Starlink kullanmak için öncelikle bir ekipman yatırımı yapmak gerekiyor. Bunun fiyatı ihtiyaca göre değişmekle birlikte cebinizden çıkacak para 15-16 bin liradan başlıyor. Üstüne her ay 100 dolara yakın abonelik ücreti ödenecek. 2.700 lira. Bu fiyatlarla bu hizmeti Türkiye’de kaç kişi alabilecek?
Vatandaşın bu ekonomik şartlarda, bu yüksek fiyatlarla alınacak hizmetten heyecan duyması bana garip geliyor. Görüşmenin diğer başlığı da Tesla’nın Türkiye’ye fabrika kurmak için davet edilmesi. Tesla’nın ABD’de dört (Kaliforniya, Nevada, New York ve Teksas), Çin’de ve Almanya’da olmak üzere altı fabrikası var. Meksika’da kurulacak fabrika için çalışmalar başladı.
Yani Meksika’daki Tesla’nın yedinci fabrikası olacak. İsmi Gigafactory 6. Sanırım bu karmaşadan dolayı, haberlerde sürekli olarak Tesla’nın yedinci fabrikası için görüşüldü gibi ifadeler geçiyor. Doğru sandığımız bir yanlış da bu işte. Türkiye, sekizinci fabrikanın ülkemizde olması için görüşme yaptı, yedinci değil.
Teknoloji dünyasını ülke olarak yakından takip ediyoruz, ama sürekli olarak yanlış bilgilerle işe başlıyoruz. Buna bir örnek de kripto para dünyasından.
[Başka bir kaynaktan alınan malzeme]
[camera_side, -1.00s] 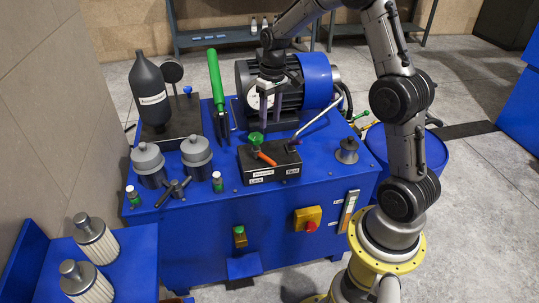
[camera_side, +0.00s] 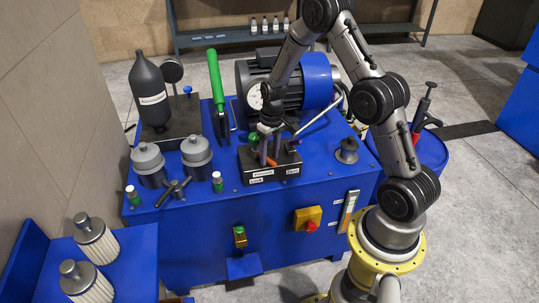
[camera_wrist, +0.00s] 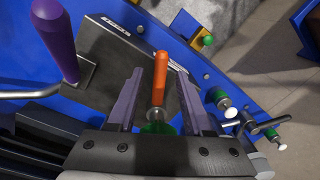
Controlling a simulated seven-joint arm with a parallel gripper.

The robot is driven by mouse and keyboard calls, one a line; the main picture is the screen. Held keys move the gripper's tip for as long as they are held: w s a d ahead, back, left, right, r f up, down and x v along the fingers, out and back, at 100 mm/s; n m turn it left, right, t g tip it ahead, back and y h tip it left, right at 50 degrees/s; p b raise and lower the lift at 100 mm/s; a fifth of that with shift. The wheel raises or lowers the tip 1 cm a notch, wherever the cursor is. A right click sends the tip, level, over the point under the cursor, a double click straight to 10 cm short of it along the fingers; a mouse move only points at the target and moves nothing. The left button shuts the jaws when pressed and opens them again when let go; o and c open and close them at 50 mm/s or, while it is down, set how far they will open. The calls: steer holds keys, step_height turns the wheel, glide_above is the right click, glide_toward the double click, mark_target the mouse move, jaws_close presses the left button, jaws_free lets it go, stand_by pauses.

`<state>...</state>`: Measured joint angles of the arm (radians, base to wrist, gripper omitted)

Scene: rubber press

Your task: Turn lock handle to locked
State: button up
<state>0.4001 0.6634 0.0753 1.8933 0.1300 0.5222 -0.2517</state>
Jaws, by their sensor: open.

Paribu ve FutureBright Group’un iş birliğinde hazırlanan ‘Kripto Para Bilinirlik ve Algı Araştırması-2023’ün sonuçlar paylaşıldı.
Her yıl yapılan bu araştırmanın sonuçları da ilginç. Halkımızın, bildiğini sandığı şeyleri de yanlış bildiğini gösteriyor. Araştırmaya katılanların yüzde 99’u kripto parayı duymuş. Geçen sene halkımızın kripto parayı duyanların yüzde 30’u için kripto para denildiğinde ilk akla gelen kavram sanal parayken son bir yılda kripto para ile işlem yapanların oranı yüzde 13,4'ten, yüzde 25,1'e yükselmiş.
Ne kadar güzel. Bilinirlik artıyor derken, yine başa sarıyoruz. Kripto parayı duyanların yüzde 30’u için kripto para denildiğinde akıllarına sanal para geliyor. Ama her 10 kişiden dördü, bunu nasıl kullanacağını bilmiyor. Dört kişiden üçü, kısa vadeli al-sat için kullanıldığını düşünüyor. İşlem yapanların yarısı ise yüksek gelir beklentisi ile işlem yapıyor.
Doğru sandığımız yanlışlara bir örnek daha. Kripto para, para olarak algılanıyorsa, niye yatırım aracı olarak görülüyor? Yok yatırım aracı olarak işlem görüyorsa niye akıllara ilk olarak sanal para geliyor. Ülkece kavram kargaşası yaşıyor, teknolojiyi bildiğimizi sanıp yanlış öğreniyoruz. Türkiye, teknolojik bir hamle yapacaksa, öncelikle teknoloji okur yazarlığını artırmamız gerekiyor.